The issue whether Plaintiff has to re-serve Defendants with the amended pleading was also discussed. The court could not find any authority from the Fifth Circuit that is directly on point as to whether a plaintiff must re-serve a defendant with an amended pleading when such defendant is in default based on service of the original pleading and summons. Notwithstanding the lack of a case directly on point, the court believes that the Fifth Circuit's holding in Fluor Engineers and Constructors, Inc. v. Southern Pacific Transportation Company, 753 F. 2d 444 (5th Cir. 1985), is sufficiently analogous to the issue facing this court.
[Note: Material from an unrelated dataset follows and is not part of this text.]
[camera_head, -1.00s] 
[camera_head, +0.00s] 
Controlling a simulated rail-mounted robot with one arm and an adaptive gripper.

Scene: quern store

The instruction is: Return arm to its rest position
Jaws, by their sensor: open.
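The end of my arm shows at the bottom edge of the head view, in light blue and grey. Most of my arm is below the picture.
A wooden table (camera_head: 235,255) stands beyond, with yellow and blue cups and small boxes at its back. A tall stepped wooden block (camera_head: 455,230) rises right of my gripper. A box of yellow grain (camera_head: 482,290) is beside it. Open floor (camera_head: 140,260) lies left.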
In Fluor, the court concluded that service of a crossclaim under Federal Rule of Civil Procedure 5 on a co-defendant that had not yet appeared in the action was not effective under Rule 4 of such rules, even though the co-defendant had been subjected to the jurisdiction of the court when the plaintiff served it with an amended complaint and summons. Id. at 449. The court further stated:
We note that the rule requires service of "new or additional claims for relief asserted against parties in default for failure to appear to be accompanied by a Rule 4 summons. Parties who have not yet appeared to defend an action ought to be afforded the same notice for new or additional claims . . . .Id. at 449 n.7.
As the court will order Plaintiff to file an amended pleading, it does not know whether additional or new claims will be asserted, or whether the amended pleading will be materially changed. Accordingly, the court determines that, to ensure that no procedural error occurs, Plaintiff's amended pleading must be served on Defendants in accordance with Federal Rule of Civil Procedure 4.
In light of its ruling, the court denies without prejudice Plaintiff's Amended Motion for Default Judgment (Doc. 9); directs Plaintiff to file an amended pleading that addresses the concerns raised by the court at the hearing by April 12, 2021; and directs Plaintiff to re-serve Defendants TOG Hotels Downtown Dallas, LLC, and TOG Hotels Fort Worth, LLC, in accordance with Federal Rule of Civil Procedure 4.
It is so ordered this 29th day of March, 2021.